"My daughter married a [black man/jew/woman]!"
Estate planning lawyers hear this sort of thing from time to time from clients who, feeling devastated by a child's personal choices, seek to save their hard-earned wealth from the ungrateful offspring. The freedom to dispose of your estate as you see fit is a basic right, isn't it? Recent caselaw in the news sheds some more light on this issue.
Should you have the right to leave your estate to whomever you see fit? Perhaps. Do you? That is something you need to discuss with your lawyer in detail.
In Ontario, certain people are protected by statute law from being inadequately provided for. The Family Law Act, Ontario, requires that you leave a certain portion of your estate to your spouse failing which he or she may elect to take the share to which a spouse is entitled under the Act. Also, while British Columbia law specifically prevents a Testator from leaving adult children out of his or will, we do not have a clear legislative prohibition like that in Ontario. This issue is in some transition.
One thing has been long been clear: a testator's freedom to impose conditions on inheritances cannot be contrary to public policy. What that means in practice, however, has evolved over time. The past fifty years have seen dramatic changes in social attitudes toward homosexuality, interracial marriages, freedom of religion to name just a few of the issues, and to a certain extent legislation has either reflected or effected these changes. It is no surprise, therefore, that recent legal decisions have impacted the extent to which parents can attempt to control their children's life choices or orientations through their wills.
This week, a court in Newmarket, Ontario, set a new precedent by preventing a man from disinheriting one of his daughters because she had a child out of wedlock with someone with different coloured skin: Spence v.
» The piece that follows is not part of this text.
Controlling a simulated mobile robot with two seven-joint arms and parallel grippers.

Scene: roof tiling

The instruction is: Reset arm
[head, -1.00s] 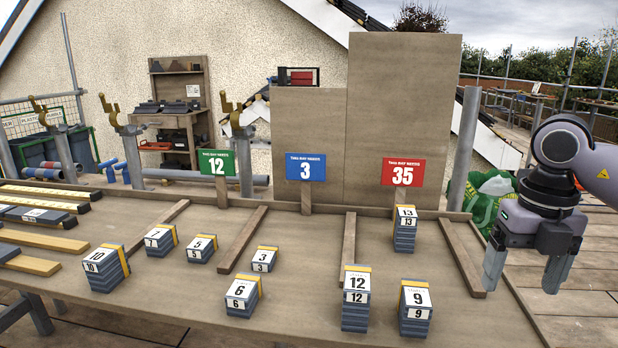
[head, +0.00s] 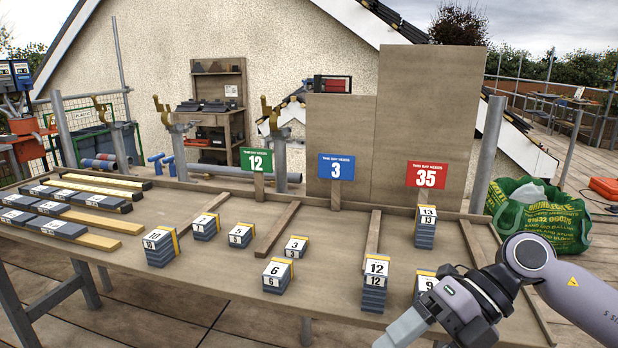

BMO Trust Company, 2015 ONSC 615. The judge nullified the will entirely, stating that the father's motivation in disinheriting his daughter "offends not only human sensibilities but also public policy.” Although this issue has not been ruled on at the Appeal level, for the present it is the new law of the land and anyone preparing a will is advised to plan his or her new will on that basis. If you have an existing will that attempts to punish a child for perceived immoral behaviour, it is strongly recommended that you review your will with a capable estate planning lawyer and ensure that you do not leave your family with a will that will ultimately be invalid!
Harry Robert McCorkill of New Brunswick (McCorkill v. Streed, Executor of the Estate of Harry Robert McCorkill, 2014 NBQB 148) outdid even the testator discussed in the previous paragraph. His will was also declared invalid for leaving his estate to an organization that stood for principles and ideals “that are both illegal and contrary to public policy in Canada.” How so? He left a valuable coin collection to a violent white supremacist group based in Virginia. His estate was treated as if he did not have a will. Reader, if you are going to go to the trouble of making a will, please ensure that it will not be treated as if it doesn't exist!
In British Columbia, two decided cases have rejected dispositions in wills where the testator (person who made a will) attempted to leave out a chld or reduce a child's share of the testator's estate because the child was homosexual, also for offending public policy.
In Ontario, a Court of Appeal judge has commented that the behaviour of a mother who deliberately spent the capital out of a testamentary trust (meaning a trust created under a will) that would have otherwise gone to her son was contrary to public policy because of the parents' clear intention to punish him for his romantic involvement with someone out of their religious faith [Fox v. Fox Estate, 1996 779 (ON CA)]. This was not a legal decision setting a will aside on this ground; however, the Court's views on punishing a child for loving outside the faith could indicate the likely outcome of any case on this issue that may arise.
Is it right or wrong to limit testamentary freedom based on the modern public's view of acceptable personal values? People may agree or disagree, but the important thing for anyone with a will, or making a will, is to ensure that the evolving state of the law is taken into consideration so that they do not leave their loved ones with a will that is as good as no will at all!
Information in this article is intended for general guidance and interest, and is not to be treated as legal advice. Readers should always consult a qualified lawyer with their own particular fact situations in respect of legal advice they may require.